◆ Exercise aim:
Using the material that follows, identify and copy each line with the string "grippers".

====== Data to use

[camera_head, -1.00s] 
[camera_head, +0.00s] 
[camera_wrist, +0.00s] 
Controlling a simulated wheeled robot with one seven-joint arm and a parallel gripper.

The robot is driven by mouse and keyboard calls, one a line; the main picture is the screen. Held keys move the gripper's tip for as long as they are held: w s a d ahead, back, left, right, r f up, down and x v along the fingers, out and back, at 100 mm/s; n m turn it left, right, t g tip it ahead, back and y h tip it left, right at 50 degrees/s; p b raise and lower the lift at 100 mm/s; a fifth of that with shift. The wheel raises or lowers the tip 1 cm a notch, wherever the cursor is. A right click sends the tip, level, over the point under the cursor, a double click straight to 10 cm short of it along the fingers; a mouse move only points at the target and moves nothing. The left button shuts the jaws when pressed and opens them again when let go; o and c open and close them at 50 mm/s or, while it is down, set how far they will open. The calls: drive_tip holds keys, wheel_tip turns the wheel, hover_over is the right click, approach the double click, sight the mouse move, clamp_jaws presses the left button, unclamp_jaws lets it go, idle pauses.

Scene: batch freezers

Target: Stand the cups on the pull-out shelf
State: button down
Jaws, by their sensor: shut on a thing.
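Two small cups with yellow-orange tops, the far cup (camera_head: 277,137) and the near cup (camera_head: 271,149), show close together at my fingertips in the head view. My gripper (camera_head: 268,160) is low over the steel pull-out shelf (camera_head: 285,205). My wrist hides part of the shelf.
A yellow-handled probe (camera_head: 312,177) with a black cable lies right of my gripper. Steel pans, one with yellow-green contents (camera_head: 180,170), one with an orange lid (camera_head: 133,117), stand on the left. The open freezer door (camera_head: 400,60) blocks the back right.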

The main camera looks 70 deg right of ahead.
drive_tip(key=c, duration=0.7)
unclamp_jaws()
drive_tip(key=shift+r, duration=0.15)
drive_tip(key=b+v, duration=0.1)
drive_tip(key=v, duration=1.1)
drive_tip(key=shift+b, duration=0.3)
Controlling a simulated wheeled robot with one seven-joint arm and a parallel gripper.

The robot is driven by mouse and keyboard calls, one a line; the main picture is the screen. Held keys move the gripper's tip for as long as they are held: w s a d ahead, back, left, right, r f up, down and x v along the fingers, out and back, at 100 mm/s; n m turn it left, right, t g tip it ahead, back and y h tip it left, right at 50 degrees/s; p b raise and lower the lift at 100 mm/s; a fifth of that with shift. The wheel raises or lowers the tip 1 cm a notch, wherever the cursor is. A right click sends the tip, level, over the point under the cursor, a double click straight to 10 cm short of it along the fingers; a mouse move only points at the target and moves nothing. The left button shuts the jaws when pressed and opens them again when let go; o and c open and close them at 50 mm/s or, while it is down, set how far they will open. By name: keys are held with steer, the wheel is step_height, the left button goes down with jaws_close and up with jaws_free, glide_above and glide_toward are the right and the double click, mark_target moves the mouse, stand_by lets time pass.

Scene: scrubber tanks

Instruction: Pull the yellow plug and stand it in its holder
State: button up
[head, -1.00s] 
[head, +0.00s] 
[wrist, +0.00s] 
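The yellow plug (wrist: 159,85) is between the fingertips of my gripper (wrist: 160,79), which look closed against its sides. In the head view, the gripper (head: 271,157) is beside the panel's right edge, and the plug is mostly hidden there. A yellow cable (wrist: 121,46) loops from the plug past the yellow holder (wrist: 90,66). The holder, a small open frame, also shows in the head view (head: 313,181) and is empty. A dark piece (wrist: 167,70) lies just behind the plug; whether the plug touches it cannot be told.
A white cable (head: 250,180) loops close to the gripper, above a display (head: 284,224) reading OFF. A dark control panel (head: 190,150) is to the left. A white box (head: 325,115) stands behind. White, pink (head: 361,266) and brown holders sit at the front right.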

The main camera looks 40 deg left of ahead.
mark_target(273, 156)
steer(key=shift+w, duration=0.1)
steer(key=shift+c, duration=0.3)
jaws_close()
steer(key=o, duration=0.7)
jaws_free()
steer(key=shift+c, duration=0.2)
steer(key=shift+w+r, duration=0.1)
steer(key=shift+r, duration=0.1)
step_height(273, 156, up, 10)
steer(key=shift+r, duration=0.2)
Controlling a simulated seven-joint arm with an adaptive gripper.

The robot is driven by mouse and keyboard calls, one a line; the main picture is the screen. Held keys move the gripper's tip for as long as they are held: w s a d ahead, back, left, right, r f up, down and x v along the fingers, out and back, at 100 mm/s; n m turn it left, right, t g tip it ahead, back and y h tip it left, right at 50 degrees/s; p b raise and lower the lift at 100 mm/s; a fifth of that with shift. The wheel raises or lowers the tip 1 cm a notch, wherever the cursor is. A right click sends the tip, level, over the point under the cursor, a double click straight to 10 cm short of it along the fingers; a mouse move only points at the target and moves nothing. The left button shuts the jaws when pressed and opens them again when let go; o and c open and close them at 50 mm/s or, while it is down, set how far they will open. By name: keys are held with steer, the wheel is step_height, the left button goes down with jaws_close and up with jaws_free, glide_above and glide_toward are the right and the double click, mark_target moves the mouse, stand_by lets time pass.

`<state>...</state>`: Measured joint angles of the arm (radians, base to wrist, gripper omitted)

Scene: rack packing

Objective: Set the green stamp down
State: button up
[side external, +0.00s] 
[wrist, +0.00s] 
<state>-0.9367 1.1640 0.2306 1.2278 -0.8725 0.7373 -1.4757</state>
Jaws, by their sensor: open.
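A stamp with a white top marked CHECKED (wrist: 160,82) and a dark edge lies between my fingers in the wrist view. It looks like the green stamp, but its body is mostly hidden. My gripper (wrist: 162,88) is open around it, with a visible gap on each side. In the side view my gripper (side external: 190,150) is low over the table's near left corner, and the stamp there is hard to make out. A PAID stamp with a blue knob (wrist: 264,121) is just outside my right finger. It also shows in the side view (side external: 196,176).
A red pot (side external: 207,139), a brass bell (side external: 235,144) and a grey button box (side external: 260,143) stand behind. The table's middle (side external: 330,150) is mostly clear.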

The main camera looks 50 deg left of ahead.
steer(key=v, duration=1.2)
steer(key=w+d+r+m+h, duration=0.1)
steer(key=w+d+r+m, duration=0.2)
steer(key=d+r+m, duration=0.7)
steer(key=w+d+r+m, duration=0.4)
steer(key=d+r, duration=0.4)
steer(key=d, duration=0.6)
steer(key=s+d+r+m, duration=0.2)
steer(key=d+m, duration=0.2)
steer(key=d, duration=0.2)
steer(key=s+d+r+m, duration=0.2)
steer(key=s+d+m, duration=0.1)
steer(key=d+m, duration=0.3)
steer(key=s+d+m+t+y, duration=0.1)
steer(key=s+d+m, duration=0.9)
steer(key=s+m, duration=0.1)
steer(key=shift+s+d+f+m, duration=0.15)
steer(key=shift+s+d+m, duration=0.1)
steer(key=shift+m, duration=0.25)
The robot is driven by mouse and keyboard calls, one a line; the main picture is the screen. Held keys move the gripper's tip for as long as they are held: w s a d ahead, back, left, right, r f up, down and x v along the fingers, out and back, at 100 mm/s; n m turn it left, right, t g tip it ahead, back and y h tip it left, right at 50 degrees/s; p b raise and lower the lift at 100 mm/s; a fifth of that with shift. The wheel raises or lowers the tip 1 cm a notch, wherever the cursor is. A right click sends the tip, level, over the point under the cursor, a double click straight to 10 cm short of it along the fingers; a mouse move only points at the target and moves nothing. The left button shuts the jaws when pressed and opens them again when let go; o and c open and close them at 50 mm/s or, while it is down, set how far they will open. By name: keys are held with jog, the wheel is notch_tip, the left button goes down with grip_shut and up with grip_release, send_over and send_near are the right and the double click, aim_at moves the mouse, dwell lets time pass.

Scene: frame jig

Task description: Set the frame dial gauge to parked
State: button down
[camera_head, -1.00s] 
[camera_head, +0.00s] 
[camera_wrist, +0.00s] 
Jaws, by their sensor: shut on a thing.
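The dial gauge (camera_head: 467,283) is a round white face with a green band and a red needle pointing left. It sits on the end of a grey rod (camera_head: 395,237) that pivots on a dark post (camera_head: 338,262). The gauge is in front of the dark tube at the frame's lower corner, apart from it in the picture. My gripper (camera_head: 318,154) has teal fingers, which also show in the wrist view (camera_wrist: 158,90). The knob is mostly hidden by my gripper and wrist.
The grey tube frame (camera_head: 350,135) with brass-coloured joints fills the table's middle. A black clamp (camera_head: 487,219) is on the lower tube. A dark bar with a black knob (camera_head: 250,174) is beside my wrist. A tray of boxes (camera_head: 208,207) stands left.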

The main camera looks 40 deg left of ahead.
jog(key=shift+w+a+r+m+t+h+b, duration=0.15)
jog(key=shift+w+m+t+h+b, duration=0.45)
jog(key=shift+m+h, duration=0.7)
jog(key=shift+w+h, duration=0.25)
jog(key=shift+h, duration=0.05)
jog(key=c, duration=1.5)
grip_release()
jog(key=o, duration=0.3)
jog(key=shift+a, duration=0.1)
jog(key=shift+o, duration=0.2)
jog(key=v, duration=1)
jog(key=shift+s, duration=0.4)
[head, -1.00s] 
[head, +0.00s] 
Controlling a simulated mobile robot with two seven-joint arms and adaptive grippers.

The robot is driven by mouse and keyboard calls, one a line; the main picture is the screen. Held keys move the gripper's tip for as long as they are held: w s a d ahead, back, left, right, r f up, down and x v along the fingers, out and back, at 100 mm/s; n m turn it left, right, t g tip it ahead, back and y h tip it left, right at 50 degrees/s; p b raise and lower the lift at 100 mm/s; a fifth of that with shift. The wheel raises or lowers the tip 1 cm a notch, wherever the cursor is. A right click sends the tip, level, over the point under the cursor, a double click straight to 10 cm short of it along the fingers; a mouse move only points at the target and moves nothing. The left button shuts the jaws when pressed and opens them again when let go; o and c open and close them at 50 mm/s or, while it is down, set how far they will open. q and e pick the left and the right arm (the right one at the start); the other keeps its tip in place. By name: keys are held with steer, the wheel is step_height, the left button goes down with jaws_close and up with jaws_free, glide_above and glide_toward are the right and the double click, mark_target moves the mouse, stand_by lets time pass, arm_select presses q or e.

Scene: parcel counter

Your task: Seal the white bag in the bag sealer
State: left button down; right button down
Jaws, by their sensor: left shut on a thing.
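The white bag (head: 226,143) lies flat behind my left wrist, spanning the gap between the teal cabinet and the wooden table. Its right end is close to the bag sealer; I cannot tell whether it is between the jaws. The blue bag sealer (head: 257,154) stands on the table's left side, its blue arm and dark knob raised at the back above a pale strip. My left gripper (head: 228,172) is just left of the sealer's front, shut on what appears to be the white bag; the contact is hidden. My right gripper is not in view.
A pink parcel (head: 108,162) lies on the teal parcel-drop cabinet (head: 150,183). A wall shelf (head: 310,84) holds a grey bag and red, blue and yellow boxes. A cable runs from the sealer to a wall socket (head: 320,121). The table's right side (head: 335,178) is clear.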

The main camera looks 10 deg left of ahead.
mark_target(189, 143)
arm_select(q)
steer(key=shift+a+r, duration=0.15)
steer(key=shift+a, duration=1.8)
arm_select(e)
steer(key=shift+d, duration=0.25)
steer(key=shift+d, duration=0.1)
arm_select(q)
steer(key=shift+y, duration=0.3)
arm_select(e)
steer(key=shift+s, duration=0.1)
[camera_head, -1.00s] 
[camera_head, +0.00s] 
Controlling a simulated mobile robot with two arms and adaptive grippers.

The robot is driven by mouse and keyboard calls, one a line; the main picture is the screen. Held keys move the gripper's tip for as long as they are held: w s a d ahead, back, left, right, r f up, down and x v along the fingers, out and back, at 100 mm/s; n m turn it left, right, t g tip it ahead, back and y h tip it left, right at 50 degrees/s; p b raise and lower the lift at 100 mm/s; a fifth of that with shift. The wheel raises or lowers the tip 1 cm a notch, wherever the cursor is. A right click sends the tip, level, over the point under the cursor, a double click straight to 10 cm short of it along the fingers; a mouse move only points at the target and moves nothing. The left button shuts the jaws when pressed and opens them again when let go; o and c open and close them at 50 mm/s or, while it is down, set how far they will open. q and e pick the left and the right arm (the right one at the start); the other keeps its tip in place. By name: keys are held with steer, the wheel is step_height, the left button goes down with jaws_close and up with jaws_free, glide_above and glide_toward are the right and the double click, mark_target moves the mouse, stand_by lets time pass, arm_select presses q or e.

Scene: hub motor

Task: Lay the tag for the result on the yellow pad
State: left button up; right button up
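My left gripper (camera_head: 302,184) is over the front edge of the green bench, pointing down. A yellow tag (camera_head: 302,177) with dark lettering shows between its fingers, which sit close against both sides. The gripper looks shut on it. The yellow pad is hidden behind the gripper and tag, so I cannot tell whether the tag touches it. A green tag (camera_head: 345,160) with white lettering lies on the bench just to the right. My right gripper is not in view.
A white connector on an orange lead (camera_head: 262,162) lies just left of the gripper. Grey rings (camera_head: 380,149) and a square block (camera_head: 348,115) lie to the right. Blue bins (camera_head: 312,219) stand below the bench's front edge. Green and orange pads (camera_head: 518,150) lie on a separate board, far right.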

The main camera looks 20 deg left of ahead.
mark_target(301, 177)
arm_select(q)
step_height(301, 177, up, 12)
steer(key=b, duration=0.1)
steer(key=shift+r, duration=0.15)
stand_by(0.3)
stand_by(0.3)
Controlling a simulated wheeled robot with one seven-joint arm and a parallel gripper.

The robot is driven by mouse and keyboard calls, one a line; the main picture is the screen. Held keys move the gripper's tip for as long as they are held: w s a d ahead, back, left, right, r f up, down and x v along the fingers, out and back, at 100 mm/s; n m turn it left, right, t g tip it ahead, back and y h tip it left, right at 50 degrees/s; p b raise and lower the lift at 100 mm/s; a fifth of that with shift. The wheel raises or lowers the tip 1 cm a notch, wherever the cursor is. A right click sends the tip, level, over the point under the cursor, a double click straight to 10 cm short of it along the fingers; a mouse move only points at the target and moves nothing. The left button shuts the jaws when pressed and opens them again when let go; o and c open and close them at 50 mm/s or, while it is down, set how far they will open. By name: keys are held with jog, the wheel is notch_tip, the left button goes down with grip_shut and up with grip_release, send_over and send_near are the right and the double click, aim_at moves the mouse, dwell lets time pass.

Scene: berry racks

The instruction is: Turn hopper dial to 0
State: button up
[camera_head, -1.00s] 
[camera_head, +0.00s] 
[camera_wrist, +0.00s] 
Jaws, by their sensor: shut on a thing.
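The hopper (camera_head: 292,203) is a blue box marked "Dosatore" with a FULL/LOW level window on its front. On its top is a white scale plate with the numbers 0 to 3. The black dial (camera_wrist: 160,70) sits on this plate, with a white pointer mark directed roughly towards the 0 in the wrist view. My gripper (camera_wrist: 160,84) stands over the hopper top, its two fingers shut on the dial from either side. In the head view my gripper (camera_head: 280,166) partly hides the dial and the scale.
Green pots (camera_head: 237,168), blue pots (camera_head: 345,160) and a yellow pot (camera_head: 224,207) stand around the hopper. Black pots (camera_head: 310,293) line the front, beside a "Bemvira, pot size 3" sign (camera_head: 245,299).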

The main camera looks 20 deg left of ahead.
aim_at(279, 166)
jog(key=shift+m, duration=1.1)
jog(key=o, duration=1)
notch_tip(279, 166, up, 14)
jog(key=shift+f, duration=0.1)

============

◆ Written answer:
Controlling a simulated mobile robot with two seven-joint arms and adaptive grippers.
Controlling a simulated mobile robot with two arms and adaptive grippers.

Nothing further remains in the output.